Map 1050

Saxon Newham.


The map


Katherine Fry's conjectural map of Ham in the time of Edward the Confessor from her History of the parishes of East and West Ham. It is based on her study of the entries in the Domesday Survey and can only be one historian's idea of the time and place. Note: Stratford's "street by the ford" - before Bow Bridge the crossing was at Old Ford; The mills on the waterways Stratford are marked; The predominance of forest to the north and east; The land of "Edwin the free priest" - possibly in the vicinity of the present St. Mary Magdelene, East Ham; The land belonging to Westminster Abbey, half of which is now covered by Norrth Woolwich Gardens. Note, however, that she is wrong in the use of 'The Ilford'. Great and Little Ilford derive their names from the ford over the River Hywel - the Saxon name for the Roding. The crosses marking the Saxon churches are problematical. 

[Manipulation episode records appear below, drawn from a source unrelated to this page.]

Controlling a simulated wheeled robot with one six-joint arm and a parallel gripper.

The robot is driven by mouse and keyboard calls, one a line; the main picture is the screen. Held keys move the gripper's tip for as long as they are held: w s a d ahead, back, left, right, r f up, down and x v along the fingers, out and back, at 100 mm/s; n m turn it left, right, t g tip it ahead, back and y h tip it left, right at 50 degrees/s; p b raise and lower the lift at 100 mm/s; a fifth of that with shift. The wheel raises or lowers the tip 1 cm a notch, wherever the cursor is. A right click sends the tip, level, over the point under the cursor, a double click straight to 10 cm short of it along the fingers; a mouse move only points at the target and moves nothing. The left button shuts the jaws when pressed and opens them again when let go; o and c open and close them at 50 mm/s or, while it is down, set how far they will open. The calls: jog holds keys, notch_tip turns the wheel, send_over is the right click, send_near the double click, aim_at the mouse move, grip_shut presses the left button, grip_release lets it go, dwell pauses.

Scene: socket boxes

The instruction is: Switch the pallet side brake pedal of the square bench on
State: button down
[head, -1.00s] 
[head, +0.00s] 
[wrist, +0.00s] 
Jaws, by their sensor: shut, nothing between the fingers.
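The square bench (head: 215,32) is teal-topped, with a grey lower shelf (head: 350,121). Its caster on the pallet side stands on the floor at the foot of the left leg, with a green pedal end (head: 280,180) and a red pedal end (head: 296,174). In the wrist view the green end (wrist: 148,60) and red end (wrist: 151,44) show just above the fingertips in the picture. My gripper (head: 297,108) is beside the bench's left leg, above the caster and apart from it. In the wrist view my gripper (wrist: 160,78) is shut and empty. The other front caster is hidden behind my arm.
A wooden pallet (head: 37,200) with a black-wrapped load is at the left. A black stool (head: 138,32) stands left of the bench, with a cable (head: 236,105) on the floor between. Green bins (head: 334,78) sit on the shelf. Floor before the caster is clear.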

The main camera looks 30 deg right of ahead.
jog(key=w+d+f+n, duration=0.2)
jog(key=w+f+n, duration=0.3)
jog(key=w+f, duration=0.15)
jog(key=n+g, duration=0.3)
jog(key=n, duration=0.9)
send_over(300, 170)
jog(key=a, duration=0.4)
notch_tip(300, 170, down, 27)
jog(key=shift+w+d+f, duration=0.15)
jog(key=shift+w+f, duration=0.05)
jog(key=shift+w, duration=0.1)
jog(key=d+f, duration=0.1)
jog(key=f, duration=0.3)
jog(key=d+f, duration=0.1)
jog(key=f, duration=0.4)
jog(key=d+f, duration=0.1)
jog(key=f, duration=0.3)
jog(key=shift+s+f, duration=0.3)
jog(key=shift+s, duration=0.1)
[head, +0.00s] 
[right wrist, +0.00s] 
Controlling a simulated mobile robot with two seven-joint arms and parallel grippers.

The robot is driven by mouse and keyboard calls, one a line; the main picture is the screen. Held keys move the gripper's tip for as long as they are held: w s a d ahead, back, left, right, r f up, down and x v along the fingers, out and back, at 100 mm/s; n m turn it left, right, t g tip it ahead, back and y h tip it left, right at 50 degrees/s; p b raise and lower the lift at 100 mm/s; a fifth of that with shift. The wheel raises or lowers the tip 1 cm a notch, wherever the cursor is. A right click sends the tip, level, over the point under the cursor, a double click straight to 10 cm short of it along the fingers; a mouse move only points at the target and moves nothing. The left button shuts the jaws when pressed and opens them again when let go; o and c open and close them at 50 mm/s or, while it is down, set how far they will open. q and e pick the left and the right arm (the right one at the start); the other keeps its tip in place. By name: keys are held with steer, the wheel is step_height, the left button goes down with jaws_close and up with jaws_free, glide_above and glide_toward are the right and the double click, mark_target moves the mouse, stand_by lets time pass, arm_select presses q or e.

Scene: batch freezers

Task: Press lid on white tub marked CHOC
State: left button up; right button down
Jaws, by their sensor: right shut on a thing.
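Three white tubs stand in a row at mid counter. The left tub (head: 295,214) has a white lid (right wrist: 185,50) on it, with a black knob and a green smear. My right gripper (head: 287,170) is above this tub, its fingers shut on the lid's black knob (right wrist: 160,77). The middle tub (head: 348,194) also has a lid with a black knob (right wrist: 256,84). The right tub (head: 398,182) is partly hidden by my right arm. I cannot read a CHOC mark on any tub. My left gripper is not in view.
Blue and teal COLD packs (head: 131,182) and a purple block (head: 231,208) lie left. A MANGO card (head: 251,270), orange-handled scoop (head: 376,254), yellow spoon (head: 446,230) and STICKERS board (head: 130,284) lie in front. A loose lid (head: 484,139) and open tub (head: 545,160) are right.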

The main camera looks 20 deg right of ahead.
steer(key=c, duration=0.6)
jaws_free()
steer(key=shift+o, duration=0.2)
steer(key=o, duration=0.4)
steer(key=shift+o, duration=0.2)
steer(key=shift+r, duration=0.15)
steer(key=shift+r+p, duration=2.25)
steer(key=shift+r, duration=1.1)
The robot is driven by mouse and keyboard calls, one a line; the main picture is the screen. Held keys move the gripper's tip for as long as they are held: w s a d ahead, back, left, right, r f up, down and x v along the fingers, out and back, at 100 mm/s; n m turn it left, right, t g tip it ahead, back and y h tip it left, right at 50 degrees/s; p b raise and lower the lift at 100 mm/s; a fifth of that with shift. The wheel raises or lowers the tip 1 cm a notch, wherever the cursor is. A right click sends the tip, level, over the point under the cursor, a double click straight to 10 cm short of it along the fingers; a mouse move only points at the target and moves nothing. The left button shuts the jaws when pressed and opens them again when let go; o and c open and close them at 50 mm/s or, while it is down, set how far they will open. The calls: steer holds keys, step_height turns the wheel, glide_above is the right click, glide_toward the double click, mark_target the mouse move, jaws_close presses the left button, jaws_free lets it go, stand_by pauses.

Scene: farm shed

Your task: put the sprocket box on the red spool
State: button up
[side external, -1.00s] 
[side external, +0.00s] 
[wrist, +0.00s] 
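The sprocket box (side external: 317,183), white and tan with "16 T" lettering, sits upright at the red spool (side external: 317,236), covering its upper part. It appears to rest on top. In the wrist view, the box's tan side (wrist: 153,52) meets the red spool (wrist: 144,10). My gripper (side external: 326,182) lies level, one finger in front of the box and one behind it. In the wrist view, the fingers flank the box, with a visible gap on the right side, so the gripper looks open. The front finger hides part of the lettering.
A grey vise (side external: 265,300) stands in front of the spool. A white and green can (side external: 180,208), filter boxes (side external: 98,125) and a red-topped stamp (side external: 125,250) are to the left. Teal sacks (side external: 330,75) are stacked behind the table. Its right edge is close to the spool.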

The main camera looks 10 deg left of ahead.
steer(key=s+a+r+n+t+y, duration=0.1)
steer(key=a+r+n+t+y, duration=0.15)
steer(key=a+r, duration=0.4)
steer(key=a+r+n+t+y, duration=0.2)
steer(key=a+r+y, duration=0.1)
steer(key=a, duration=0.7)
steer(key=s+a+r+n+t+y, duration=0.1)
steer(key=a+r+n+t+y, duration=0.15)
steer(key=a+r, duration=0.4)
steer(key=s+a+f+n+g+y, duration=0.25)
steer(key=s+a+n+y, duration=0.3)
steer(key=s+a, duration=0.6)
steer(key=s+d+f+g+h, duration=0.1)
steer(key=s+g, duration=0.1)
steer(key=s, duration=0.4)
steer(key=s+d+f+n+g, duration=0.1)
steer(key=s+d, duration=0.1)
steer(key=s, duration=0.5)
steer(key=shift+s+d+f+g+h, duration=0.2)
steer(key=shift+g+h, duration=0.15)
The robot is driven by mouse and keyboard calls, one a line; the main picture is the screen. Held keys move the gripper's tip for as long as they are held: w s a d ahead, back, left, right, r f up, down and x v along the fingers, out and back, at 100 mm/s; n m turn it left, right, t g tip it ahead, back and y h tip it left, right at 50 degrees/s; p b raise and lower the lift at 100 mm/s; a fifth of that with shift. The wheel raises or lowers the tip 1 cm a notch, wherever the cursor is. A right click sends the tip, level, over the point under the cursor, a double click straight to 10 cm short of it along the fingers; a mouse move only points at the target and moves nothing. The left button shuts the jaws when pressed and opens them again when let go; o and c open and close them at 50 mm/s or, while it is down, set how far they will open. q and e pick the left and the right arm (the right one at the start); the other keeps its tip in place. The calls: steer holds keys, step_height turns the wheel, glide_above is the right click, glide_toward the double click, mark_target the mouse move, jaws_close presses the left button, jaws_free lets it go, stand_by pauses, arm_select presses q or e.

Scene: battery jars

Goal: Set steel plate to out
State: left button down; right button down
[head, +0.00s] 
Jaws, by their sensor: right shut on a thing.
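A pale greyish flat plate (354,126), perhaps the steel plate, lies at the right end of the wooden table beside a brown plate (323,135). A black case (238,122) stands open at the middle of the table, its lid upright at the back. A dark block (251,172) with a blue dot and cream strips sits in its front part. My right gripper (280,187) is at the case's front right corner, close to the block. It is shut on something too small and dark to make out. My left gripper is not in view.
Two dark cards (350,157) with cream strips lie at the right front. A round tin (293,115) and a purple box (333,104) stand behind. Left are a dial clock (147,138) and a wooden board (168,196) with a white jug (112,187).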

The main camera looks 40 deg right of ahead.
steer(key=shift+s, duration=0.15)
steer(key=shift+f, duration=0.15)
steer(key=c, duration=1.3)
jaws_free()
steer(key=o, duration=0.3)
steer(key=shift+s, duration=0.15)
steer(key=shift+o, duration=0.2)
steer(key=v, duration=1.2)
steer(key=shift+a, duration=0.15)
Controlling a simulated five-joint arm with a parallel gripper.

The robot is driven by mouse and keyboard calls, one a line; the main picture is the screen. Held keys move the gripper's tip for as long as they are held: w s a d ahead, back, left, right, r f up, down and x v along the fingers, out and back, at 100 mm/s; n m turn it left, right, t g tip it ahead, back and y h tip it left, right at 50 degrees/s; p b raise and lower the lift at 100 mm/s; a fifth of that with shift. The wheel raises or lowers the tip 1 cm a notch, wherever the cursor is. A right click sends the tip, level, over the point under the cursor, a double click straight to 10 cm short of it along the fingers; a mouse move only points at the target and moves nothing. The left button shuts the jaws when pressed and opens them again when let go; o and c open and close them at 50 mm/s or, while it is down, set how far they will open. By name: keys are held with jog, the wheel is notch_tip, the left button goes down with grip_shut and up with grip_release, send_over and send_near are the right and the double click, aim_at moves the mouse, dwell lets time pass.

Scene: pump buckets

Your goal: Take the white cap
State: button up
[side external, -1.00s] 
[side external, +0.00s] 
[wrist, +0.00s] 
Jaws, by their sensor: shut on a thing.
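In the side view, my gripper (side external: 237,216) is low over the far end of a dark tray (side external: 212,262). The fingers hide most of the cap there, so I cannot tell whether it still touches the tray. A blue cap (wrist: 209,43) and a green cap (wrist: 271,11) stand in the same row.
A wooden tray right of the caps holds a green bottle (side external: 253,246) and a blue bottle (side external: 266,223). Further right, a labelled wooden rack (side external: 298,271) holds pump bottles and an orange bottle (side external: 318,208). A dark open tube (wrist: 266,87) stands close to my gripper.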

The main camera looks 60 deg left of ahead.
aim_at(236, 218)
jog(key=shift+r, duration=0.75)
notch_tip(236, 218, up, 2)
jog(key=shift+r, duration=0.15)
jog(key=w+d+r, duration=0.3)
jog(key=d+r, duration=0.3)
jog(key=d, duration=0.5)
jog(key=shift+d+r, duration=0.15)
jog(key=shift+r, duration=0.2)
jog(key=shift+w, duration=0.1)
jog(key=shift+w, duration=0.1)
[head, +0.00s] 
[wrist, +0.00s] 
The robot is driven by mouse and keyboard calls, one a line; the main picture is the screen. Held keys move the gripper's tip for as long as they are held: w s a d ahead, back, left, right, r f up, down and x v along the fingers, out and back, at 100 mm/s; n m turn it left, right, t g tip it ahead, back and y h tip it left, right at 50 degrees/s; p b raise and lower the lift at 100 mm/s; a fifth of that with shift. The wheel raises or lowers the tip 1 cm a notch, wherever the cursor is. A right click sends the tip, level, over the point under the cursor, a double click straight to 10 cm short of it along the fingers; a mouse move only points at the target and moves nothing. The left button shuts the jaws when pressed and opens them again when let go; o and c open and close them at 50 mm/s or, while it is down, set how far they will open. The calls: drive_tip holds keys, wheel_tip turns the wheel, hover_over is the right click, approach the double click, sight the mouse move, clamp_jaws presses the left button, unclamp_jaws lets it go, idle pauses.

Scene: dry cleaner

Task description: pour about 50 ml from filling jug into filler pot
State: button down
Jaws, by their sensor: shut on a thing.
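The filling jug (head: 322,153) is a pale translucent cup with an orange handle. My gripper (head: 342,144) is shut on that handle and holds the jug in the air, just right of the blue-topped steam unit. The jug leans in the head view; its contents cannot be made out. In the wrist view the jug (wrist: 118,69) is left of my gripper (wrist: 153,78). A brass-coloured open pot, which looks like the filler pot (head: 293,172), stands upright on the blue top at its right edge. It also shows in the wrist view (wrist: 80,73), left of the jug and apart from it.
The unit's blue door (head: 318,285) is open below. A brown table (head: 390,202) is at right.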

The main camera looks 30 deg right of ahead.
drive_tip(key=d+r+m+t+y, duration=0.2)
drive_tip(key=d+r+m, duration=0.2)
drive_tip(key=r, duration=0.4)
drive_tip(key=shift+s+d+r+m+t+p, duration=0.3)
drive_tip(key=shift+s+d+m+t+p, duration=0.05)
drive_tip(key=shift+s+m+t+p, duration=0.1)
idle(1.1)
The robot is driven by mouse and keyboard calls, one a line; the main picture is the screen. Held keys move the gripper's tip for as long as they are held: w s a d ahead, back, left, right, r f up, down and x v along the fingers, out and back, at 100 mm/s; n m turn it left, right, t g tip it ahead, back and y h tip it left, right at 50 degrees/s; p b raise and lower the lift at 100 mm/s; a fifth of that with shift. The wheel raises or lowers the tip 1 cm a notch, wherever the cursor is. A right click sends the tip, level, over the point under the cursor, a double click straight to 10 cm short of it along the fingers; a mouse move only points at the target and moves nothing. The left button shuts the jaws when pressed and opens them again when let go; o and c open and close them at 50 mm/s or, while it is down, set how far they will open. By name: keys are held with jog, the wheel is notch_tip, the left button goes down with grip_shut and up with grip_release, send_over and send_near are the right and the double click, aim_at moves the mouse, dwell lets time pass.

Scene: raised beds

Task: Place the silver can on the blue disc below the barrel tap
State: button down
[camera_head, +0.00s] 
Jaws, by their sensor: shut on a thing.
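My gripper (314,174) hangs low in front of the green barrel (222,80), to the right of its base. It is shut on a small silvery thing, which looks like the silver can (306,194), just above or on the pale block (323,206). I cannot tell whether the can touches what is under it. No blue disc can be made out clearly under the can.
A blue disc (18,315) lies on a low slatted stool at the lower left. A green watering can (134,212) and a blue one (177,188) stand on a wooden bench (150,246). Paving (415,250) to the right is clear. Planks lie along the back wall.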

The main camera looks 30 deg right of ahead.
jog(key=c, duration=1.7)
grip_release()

What happened to the Saxon lords Alestan and Leured? Did they fall at the Battle of Hastings? Or were they just dispossessed of their lands after the Norman Conquest?


General


The vacuum left by the Romans was, in time, filled by successive invasions of Angles, Saxons and Jutes who began invading and settling between AD 500 and 600.  Angles and Jutes came from modern-day Denmark and the Saxons came from Germany. The Saxons settled large areas of Britain. Mainly a pastoral people they settled and worked the land and begun one of the first forms of local government.


The Saxon kingdom of Essex covered a much larger area than the modern county. One of the main administrative districts was that of the Hundred. So today's Newham was in the Hundred of Becontree. This also comprised much of modern-day Barking, Dagenham, Ilford, Walthamstow, Wanstead and Woodford.  The hundred would hold its own court, which met monthly, to handle civil and criminal law.


There were two Saxon manors within Newham - then called simply Hamme - meaning "low-lying pasture". One manor was that of Alestan and the other manor of Leured. In the south, along part of the Thames was land belonging to Westminster Abbey, given to them by the late King Offa. This is now part of where Royal Victoria Gardens are located.